Although fanzines have their origins in US Sci-Fi publications of the1930s and 40s, they came to prominence in the 1970s and 80s when cheap photocopying technology first became available. Initially connected with punk and post-punk music scenes in the US and Britain, zines quickly became politicised and then splintered into a myriad of themes and forms over the next few decades with queer, feminist and lifestyle journals now prominent. What both connects little magazines with zines and sets them apart from other independently produced periodicals is the DIY ethos of their editors and publishers. Unlike much of the alternative newspaper and countercultural press with offices and staff at their disposal, zines and little mags are generally produced either by a lone actor or a small band of collaborators.

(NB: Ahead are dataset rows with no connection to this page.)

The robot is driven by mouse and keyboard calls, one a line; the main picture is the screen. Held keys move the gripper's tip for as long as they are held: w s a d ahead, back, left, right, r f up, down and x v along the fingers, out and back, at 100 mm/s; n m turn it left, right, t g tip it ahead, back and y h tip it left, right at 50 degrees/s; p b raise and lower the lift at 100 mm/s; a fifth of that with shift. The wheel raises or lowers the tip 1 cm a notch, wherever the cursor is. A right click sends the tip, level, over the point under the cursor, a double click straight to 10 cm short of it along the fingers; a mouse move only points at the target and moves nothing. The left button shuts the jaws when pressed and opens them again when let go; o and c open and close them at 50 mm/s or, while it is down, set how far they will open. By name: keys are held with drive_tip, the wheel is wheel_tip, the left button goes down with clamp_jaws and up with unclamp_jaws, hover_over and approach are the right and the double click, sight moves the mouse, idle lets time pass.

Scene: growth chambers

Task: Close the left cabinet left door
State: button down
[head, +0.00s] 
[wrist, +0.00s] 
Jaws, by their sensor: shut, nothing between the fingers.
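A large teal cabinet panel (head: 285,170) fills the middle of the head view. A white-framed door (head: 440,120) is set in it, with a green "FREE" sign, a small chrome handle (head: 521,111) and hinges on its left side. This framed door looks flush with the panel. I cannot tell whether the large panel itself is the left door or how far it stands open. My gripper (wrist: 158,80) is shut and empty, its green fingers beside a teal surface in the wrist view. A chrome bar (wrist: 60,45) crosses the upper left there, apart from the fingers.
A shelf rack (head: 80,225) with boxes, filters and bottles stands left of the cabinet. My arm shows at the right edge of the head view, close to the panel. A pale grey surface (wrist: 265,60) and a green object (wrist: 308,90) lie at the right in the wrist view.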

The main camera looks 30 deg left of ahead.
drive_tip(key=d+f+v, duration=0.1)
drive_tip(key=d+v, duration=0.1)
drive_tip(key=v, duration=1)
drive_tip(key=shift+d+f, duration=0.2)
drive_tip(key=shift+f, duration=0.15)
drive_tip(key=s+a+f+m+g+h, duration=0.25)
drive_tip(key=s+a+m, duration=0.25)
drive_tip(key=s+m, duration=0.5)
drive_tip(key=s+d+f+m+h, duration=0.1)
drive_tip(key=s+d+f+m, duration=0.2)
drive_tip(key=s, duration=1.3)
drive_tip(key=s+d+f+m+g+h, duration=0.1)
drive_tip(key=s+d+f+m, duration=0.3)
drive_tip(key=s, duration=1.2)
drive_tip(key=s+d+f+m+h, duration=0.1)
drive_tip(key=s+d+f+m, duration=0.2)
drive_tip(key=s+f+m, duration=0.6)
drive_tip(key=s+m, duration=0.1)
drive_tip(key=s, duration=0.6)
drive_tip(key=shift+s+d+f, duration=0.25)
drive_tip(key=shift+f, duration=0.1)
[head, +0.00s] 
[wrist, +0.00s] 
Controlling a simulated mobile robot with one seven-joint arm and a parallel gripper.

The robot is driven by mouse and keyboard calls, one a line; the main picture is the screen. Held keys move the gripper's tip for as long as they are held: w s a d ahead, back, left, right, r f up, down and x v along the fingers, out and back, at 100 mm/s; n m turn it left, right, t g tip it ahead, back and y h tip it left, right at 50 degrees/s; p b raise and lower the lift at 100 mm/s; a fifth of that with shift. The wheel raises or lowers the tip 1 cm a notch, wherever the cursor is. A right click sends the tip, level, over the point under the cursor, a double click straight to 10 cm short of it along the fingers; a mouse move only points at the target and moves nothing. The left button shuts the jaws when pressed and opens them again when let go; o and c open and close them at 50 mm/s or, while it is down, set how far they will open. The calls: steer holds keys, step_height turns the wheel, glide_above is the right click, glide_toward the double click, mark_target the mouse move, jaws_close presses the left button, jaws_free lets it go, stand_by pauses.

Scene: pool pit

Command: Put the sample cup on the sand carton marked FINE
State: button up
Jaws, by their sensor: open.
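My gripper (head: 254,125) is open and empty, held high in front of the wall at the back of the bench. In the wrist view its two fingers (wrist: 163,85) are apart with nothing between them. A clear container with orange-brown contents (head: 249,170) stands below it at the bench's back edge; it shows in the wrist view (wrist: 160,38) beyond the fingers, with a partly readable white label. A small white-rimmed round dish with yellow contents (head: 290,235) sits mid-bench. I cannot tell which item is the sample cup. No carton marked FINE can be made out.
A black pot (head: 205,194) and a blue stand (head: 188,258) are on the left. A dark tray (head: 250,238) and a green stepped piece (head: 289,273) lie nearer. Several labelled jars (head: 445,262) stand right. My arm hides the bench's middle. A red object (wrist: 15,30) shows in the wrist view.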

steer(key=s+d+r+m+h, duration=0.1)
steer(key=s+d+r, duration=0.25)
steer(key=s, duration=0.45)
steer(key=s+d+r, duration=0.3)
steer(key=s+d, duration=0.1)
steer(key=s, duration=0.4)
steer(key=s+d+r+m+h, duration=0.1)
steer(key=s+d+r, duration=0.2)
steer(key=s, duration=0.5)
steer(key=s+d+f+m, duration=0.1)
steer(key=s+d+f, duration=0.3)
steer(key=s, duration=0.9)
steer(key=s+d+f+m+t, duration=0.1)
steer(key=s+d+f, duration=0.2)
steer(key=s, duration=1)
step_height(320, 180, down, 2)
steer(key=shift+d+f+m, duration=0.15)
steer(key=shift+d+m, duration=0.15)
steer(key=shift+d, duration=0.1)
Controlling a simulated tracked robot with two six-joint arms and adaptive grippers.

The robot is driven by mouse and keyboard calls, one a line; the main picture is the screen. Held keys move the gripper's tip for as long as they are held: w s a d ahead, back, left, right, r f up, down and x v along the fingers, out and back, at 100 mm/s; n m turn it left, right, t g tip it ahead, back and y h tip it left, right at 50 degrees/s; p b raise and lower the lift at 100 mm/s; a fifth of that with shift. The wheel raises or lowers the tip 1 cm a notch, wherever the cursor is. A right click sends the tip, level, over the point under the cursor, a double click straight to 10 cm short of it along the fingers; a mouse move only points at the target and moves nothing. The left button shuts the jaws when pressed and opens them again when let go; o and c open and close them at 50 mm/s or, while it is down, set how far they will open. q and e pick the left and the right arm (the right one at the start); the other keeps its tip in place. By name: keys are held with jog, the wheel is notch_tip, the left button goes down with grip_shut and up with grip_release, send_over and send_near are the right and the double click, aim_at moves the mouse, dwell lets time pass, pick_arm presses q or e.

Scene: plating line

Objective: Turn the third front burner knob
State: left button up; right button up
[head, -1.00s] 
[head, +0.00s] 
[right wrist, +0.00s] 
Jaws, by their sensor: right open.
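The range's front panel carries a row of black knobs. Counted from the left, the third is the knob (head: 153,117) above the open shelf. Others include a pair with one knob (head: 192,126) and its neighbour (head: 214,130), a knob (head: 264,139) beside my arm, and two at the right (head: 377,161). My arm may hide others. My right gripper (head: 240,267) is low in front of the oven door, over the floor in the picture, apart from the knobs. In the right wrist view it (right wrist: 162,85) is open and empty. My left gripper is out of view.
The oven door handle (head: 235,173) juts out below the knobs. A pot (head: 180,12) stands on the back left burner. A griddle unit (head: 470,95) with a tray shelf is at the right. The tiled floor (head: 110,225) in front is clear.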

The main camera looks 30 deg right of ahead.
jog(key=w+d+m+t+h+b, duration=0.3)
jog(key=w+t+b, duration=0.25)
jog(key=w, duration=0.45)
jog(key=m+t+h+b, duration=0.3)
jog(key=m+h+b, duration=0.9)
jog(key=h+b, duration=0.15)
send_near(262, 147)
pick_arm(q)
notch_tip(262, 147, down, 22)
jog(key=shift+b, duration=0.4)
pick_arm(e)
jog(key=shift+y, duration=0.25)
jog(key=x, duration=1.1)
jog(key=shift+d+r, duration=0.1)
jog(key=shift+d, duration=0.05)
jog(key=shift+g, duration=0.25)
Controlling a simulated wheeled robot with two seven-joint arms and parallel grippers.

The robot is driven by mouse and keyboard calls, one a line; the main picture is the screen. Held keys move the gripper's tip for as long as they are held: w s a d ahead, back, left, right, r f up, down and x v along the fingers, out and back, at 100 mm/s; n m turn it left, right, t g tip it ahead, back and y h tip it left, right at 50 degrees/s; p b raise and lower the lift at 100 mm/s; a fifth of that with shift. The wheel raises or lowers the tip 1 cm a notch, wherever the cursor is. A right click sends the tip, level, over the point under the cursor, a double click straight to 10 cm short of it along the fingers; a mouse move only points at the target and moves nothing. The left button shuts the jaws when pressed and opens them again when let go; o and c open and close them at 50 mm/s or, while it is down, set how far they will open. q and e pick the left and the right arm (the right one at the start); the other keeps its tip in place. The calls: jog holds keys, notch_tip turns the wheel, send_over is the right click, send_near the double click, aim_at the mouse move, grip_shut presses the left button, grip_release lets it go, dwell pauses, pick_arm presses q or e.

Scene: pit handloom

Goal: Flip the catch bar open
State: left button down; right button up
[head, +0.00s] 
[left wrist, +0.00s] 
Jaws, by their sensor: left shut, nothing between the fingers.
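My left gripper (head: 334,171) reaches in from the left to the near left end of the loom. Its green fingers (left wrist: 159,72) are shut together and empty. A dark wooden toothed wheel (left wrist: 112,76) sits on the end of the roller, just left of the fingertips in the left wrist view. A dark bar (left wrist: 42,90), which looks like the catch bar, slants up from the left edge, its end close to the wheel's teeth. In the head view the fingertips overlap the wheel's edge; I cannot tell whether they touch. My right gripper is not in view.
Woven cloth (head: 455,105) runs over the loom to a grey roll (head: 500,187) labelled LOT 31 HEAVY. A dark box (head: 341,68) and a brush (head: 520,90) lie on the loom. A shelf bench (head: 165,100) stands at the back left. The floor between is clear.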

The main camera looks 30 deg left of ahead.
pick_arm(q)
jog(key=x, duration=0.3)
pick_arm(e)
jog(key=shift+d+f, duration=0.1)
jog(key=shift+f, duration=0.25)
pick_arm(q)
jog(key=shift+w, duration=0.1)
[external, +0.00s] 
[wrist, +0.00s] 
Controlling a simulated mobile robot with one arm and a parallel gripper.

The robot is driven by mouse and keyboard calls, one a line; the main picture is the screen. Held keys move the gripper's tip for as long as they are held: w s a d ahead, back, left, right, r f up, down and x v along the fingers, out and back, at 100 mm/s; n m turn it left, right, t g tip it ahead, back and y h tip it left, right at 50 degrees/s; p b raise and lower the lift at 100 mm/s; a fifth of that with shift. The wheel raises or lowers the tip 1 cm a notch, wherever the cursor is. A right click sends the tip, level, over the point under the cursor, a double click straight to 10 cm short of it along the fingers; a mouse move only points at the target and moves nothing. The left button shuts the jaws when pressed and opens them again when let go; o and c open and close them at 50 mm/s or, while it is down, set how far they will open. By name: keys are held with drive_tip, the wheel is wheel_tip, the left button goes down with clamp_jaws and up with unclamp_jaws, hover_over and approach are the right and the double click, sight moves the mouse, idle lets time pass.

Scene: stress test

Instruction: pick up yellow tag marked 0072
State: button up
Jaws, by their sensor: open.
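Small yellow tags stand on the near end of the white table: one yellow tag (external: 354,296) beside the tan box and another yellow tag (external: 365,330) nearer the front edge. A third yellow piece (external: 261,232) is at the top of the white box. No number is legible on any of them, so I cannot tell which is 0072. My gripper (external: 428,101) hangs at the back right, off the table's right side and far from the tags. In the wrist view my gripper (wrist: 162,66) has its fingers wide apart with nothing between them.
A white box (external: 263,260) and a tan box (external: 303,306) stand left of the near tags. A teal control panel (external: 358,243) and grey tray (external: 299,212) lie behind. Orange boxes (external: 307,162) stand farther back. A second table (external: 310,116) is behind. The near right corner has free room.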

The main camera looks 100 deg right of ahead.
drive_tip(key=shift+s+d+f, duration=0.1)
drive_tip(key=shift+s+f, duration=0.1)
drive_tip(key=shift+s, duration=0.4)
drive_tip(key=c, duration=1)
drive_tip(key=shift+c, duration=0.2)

Although there is a smattering of small press items held across the University of Manchester Library, most little magazines are contained within the collections of dom sylvester houédard, Jeff Nuttall, and particularly the Dave Cunliffe Collection with several thousand little magazines and small press pamphlets. These are from practically every continent with South, Central and North America particularly well represented alongside material from India, Japan and Australia. From the Americas there are pamphlets and little magazines from Detroit’s Artists’ Workshop, City Lights, The Floating Bear, Olé, Tuli Kupferberg’s Yeah and other Birth Press material. From Latin America there are several titles including Haravec from Peru and a substantial run of Mexico City’s El Corno Emplumado. These small press publications contain the work of many noted poets and authors which include Allen Ginsberg, Diane di Prima, William Burroughs, Octavio Paz, Charles Bukowski, d a levy etc.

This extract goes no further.